Hamilton honors prominent business owner ahead of Juneteenth recognition

Arthur Singletary was honored by Hamilton this week for his help of other people during his career.  Contributed
Caption
Arthur Singletary was honored by Hamilton this week for his help of other people during his career. Contributed

As Hamilton officials honored Arthur Singletary on Thursday for his service to others throughout his career, he told those gathered he never expected such an honor.

As the calendar approaches the Juneteenth holiday, which Hamilton last year proclaimed to be a city holiday from then on, Mayor Pat Moeller and other officials presented Singletary, 74, who is a Black man, a proclamation thanking him for his service to others as he operated a variety of businesses throughout his work life.

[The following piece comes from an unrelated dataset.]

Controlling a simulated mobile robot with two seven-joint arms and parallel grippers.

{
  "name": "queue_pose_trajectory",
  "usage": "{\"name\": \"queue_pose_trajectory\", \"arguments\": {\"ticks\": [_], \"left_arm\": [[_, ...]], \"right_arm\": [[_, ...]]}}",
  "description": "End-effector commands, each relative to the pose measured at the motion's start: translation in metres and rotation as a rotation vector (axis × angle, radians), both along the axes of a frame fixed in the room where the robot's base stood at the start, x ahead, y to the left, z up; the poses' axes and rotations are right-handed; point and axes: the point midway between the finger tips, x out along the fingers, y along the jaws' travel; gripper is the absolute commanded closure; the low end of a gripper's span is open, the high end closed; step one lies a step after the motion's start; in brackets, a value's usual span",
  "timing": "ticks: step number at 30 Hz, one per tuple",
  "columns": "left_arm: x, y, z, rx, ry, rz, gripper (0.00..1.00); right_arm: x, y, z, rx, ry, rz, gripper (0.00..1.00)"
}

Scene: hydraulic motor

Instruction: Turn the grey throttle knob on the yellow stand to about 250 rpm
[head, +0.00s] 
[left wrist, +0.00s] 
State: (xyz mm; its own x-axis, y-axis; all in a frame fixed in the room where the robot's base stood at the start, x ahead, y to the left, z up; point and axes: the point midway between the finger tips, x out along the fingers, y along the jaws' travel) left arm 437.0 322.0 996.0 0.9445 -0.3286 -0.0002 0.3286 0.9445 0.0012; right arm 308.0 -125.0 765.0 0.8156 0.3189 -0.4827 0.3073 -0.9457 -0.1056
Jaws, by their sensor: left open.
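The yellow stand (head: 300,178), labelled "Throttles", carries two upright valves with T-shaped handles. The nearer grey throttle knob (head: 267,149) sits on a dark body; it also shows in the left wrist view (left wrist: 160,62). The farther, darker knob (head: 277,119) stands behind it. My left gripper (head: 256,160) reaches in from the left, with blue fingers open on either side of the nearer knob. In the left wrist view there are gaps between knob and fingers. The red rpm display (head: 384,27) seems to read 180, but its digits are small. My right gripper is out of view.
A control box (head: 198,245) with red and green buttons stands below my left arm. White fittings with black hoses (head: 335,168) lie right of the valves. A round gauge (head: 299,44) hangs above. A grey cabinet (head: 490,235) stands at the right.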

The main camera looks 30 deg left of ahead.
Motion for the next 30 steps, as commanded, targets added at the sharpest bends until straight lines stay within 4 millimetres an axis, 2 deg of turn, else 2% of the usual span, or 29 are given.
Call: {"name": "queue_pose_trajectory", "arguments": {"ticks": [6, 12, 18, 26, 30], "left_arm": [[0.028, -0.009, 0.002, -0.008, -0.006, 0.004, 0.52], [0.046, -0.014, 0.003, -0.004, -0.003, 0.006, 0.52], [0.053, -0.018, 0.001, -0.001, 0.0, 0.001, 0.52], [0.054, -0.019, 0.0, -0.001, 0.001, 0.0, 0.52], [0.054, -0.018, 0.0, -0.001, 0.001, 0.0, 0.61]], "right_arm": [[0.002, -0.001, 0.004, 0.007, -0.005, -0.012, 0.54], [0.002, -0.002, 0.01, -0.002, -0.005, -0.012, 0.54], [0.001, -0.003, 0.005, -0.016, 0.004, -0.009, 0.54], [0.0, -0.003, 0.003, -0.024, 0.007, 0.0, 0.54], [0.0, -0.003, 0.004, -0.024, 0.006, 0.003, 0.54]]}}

His son, Arthur Singletary II, said he announced during the ceremony, “All I was doing was doing what I knew was right, and never expected people to be watching me and want to recognize me.”

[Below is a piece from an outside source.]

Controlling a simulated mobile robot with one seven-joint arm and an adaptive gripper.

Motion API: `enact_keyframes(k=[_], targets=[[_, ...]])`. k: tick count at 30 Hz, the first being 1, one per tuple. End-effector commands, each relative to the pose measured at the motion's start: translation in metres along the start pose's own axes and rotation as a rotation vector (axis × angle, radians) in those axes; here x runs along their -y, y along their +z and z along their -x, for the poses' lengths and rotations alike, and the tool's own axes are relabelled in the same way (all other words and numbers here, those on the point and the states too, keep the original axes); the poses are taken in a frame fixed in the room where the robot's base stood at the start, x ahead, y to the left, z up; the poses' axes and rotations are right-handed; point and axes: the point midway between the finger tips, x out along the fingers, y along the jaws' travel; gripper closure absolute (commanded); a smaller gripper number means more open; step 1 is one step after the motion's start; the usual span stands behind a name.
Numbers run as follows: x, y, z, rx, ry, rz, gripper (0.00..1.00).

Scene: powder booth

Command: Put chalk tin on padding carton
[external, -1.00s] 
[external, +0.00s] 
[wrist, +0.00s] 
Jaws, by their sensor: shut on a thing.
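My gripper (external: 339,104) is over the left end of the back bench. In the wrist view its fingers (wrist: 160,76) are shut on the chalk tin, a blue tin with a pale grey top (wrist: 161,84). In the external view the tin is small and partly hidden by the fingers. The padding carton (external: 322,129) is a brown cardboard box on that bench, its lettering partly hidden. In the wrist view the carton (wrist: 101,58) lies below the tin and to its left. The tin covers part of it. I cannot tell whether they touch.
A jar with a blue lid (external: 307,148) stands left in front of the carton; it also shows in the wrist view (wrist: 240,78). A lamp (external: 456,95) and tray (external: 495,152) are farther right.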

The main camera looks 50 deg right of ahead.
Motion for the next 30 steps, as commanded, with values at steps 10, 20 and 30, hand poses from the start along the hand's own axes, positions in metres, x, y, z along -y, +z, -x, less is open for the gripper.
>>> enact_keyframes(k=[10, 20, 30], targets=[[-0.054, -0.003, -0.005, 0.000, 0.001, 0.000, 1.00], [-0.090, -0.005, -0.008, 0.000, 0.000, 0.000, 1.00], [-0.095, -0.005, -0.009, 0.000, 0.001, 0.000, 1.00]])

Juneteenth, which happens on June 19, is when freed slaves had a spontaneous celebration about 2½ years after President Abraham Lincoln signed the Emancipation Proclamation, freeing slaves in the country. Although Lincoln signed the proclamation on Jan. 1, 1863, it wasn’t until June 19, 1865, that freedom happened for all in Texas, when Maj. Gen. Gordon Granger arrived in Galveston, Texas, and read General Order No. 3, announcing the end of the Civil War and slavery.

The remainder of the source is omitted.